Kelsey Leonard
Educational, 06-Jul-2022
Originally broadcast at 10:45 a.m. ET Wednesday, July 6, 2022.
Kelsey Leonard is a water scientist, legal scholar, policy expert, writer, and enrolled citizen of the Shinnecock Nation, who works as an assistant professor in the Faculty of Environment at the University of Waterloo, where her research focuses on Indigenous water justice and its climatic, territorial, and governance underpinnings. Leonard seeks to establish Indigenous traditions of water conservation as the foundation for international water policymaking, and her recent scholarship explores legal personhood for water.
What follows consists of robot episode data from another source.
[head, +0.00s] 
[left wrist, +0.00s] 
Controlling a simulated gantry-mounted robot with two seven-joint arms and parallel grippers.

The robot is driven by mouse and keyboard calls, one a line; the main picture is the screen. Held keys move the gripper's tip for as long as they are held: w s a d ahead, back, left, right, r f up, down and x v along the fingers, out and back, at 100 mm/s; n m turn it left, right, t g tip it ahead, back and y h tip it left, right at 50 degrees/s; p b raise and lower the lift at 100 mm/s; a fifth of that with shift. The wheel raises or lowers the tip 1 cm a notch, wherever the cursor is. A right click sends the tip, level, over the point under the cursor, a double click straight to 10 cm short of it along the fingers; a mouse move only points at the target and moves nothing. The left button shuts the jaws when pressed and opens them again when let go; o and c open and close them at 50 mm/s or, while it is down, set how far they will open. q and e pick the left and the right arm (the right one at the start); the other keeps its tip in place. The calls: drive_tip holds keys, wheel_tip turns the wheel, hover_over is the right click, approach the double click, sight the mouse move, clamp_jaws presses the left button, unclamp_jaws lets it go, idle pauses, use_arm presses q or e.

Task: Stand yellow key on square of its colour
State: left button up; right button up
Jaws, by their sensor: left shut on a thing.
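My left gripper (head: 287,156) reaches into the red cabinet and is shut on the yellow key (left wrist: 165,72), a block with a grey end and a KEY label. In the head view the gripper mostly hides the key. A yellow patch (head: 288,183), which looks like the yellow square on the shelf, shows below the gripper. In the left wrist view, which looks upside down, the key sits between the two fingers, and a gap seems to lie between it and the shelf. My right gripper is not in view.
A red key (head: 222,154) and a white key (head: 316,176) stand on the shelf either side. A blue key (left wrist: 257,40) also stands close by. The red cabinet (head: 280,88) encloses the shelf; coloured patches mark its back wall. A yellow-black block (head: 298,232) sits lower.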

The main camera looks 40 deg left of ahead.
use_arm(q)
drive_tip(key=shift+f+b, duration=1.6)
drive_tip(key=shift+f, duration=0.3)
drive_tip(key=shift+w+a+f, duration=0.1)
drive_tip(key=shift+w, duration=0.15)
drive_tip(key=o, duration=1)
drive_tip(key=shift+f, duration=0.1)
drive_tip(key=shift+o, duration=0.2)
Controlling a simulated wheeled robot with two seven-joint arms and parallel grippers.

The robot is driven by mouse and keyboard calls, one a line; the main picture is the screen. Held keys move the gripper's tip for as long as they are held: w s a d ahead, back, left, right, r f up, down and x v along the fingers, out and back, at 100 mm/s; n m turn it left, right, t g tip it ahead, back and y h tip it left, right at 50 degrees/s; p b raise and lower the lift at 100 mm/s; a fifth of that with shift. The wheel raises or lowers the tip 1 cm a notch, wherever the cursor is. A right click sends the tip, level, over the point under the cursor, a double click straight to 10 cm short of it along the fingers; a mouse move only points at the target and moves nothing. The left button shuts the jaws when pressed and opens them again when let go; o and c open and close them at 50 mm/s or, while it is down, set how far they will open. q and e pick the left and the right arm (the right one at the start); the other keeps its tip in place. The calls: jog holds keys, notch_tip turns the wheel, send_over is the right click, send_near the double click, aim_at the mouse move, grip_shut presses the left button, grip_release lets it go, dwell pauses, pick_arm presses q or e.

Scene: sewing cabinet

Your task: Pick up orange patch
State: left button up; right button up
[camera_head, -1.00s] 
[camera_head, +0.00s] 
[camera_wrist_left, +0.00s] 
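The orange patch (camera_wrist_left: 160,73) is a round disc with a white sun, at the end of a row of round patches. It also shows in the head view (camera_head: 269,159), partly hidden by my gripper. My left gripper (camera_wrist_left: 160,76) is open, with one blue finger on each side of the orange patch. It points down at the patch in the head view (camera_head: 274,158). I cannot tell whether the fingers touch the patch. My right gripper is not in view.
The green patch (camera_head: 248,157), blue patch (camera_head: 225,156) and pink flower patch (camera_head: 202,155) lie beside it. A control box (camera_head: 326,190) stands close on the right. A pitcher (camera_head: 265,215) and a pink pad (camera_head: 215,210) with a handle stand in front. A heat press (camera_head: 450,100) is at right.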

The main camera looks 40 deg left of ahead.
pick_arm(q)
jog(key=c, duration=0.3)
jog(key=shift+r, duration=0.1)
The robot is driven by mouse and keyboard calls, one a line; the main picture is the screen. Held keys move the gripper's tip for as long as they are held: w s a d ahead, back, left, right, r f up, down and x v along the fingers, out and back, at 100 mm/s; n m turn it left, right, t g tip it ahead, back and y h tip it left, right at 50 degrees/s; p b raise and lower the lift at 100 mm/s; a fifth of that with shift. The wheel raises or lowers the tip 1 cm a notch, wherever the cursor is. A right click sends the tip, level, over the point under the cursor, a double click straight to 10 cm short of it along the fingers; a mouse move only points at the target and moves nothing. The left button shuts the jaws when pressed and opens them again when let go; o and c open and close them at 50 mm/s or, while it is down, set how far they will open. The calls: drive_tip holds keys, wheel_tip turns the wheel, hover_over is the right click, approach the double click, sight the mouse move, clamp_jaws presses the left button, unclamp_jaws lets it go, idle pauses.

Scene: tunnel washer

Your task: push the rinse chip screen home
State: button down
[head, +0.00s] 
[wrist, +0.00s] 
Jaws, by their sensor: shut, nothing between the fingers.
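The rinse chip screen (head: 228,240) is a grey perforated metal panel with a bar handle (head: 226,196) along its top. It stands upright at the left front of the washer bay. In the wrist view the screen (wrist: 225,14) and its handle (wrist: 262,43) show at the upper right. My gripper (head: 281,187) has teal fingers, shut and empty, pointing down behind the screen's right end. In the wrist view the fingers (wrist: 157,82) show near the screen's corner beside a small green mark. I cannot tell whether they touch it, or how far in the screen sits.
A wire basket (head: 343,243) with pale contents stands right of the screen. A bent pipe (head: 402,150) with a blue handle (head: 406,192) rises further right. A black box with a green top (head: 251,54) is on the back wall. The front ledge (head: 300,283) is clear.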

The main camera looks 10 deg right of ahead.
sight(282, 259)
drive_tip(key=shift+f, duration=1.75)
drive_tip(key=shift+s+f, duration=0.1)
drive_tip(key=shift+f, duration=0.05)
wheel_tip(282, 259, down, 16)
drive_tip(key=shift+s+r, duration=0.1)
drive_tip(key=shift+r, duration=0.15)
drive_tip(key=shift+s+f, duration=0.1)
It is this approach to conservation that will frame her Chautauqua Lecture Series presentation in a week on “The Wild: Reconnecting With Our Natural World.” Leonard represents the Shinnecock Indian Nation on the Mid-Atlantic Committee on the Ocean, which is charged with protecting America's ocean ecosystems and coastlines. In collaboration with a global team of water law scholars, Leonard has published in Lewis and Clark Law Review on Indigenous Water Justice and the defining international legal principle of self-determination under the United Nations Declaration on the Rights of Indigenous Peoples. Among Leonard’s honors and awards are the Banting Postdoctoral Fellowship, a “Native American 40 Under 40” award from the National Center for American Indian Enterprise Development, and a Peter Benchley Ocean Award for Excellence in Solutions. She has also been recognized as a 30 Under 30 World Environmental Leader by the North American Association for Environmental Education. Leonard is a member of the Great Lakes Water Quality Board of the International Joint Commission, the National Ocean Protection Coalition Science Advisory Team, Global Alliance for the Rights of Nature Academic Hub and affiliate of the Earth Law Center. She received an A.B. in Sociology and Anthropology with honors from Harvard University, a MSc in Water Science, Policy and Management from the University of Oxford, a JD from Duquesne University, and PhD in Political Science from McMaster University.